__Provided material__.

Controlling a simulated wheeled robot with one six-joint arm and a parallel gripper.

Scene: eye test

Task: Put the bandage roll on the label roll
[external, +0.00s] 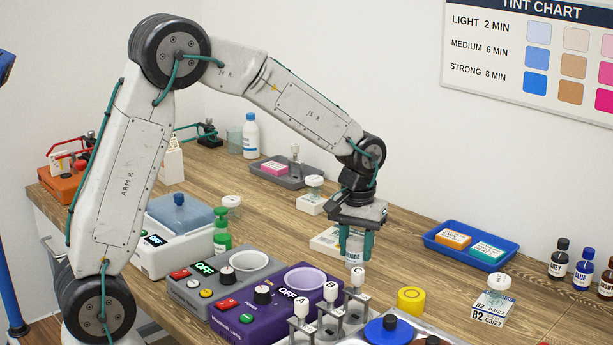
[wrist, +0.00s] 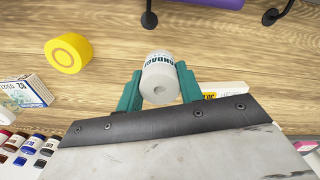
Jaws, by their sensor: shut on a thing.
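The bandage roll is a white cylinder with dark print, seen between my gripper's fingers in the external view (external: 354,252) and in the wrist view (wrist: 160,80). My gripper (external: 356,248) points down with its green fingers shut on the roll's sides. I cannot tell whether the roll's lower end touches the table.
A blue tray (external: 440,243) with two small boxes is right of my gripper, and dark bottles (external: 583,268) stand at the far right. A purple device (external: 262,318) and a rack of white-capped vials (external: 329,318) are in front. Bare wood lies between gripper and tray.

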__What the task asks__. Copy out all of the data word for word. Do not carry over any picture.

__Solved problem__.
Controlling a simulated wheeled robot with one six-joint arm and a parallel gripper.

Scene: eye test

Task: Put the bandage roll on the label roll
[external, +0.00s] 
[wrist, +0.00s] 
Jaws, by their sensor: shut on a thing.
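The bandage roll is a white cylinder with dark print, seen between my gripper's fingers in the external view (external: 354,252) and in the wrist view (wrist: 160,80). My gripper (external: 356,248) points down with its green fingers shut on the roll's sides. I cannot tell whether the roll's lower end touches the table.
A blue tray (external: 440,243) with two small boxes is right of my gripper, and dark bottles (external: 583,268) stand at the far right. A purple device (external: 262,318) and a rack of white-capped vials (external: 329,318) are in front. Bare wood lies between gripper and tray.

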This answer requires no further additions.